[START Exercise materials]

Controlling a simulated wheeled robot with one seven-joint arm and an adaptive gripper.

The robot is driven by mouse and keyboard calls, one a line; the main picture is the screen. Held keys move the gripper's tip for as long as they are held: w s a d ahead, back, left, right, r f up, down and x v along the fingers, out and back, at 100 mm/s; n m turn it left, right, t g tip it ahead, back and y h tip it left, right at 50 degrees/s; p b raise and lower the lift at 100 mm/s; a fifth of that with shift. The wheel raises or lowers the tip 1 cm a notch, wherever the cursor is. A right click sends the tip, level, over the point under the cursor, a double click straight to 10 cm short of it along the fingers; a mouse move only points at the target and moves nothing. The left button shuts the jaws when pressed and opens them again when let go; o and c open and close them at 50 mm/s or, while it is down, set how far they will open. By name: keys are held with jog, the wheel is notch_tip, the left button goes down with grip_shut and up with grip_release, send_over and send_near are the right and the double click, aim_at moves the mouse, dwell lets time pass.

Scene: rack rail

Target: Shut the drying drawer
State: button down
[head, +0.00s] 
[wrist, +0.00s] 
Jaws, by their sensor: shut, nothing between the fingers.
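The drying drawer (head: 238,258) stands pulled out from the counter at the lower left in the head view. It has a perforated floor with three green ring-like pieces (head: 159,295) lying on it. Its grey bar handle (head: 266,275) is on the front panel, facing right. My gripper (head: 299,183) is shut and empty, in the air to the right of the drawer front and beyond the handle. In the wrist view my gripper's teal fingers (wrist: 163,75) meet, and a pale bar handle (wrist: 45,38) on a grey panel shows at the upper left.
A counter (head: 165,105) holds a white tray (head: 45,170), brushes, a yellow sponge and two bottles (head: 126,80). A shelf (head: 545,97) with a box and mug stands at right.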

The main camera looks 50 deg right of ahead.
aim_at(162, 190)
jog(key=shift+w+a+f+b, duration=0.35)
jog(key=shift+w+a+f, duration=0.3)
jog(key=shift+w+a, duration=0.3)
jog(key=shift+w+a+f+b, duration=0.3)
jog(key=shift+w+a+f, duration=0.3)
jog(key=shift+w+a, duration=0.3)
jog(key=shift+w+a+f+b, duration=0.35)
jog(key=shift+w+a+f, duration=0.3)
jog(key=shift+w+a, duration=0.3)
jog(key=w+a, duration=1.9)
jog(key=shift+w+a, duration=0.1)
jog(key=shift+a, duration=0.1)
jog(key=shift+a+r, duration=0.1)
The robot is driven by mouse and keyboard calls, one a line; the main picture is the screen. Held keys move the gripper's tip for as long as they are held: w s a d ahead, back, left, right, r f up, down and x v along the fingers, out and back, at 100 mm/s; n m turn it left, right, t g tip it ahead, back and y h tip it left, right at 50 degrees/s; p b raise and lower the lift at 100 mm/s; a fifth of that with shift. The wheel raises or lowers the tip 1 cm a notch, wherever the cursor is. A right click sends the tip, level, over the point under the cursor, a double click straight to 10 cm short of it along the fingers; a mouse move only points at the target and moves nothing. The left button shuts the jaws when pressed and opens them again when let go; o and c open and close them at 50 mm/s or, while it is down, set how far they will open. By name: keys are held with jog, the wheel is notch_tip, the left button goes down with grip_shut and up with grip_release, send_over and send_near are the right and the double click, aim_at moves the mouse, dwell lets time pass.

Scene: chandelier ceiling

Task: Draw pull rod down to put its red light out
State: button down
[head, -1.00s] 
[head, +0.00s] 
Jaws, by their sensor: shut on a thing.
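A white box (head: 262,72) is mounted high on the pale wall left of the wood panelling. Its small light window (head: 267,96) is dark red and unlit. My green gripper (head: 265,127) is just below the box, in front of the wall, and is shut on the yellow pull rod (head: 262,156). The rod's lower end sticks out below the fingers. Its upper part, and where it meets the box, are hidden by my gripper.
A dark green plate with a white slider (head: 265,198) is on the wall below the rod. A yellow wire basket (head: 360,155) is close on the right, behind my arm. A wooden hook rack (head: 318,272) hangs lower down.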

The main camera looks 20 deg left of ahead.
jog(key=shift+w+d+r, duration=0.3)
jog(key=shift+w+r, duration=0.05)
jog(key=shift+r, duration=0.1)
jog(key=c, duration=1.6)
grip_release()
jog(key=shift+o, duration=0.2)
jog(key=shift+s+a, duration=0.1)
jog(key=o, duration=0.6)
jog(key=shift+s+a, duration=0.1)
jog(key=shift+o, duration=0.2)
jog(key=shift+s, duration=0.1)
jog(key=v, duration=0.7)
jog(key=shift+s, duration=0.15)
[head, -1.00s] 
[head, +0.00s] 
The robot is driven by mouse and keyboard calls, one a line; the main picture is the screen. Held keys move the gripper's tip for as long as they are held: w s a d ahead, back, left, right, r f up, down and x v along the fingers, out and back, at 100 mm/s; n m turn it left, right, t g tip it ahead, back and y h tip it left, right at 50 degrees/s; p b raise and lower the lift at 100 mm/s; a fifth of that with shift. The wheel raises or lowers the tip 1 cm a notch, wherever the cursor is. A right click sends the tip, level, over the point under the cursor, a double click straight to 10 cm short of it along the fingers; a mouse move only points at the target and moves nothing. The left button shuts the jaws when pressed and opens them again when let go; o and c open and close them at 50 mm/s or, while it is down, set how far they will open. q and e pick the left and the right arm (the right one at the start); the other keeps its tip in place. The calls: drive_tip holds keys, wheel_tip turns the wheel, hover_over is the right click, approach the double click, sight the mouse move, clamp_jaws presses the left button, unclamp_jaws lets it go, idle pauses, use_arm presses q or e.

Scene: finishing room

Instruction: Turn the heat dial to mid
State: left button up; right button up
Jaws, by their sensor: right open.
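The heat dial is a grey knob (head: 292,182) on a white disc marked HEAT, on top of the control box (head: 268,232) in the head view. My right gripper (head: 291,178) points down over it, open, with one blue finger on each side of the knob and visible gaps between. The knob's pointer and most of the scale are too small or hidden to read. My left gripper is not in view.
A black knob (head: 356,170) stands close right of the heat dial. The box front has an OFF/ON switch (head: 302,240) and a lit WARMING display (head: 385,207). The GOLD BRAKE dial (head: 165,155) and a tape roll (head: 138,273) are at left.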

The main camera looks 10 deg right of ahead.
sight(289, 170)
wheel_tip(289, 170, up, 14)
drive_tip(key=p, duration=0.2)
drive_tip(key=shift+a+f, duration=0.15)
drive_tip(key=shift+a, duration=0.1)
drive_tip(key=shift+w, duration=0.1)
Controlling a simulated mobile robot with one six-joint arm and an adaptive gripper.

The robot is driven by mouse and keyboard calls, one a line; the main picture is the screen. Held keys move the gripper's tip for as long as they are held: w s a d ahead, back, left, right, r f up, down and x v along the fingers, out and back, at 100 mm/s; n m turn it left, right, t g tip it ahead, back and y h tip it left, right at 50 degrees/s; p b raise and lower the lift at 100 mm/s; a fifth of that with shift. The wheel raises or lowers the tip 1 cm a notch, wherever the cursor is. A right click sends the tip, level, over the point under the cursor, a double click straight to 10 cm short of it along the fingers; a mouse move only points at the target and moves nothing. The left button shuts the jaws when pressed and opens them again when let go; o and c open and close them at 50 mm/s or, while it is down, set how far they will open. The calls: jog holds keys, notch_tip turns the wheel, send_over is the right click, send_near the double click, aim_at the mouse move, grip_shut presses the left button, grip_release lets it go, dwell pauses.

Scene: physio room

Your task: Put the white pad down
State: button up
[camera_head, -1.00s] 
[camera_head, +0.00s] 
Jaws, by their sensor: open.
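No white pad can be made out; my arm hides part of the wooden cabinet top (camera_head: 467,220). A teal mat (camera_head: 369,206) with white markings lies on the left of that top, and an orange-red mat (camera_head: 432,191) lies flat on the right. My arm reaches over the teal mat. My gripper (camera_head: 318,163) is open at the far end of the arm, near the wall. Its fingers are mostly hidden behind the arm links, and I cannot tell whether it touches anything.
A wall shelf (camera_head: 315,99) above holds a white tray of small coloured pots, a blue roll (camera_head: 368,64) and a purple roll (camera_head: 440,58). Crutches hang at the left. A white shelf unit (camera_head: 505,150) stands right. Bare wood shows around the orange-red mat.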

[END Exercise materials]

• Work instructions: Each line that contains the string "adaptive" counts once; say how many there are and nothing else.

• Solution for this problem: 2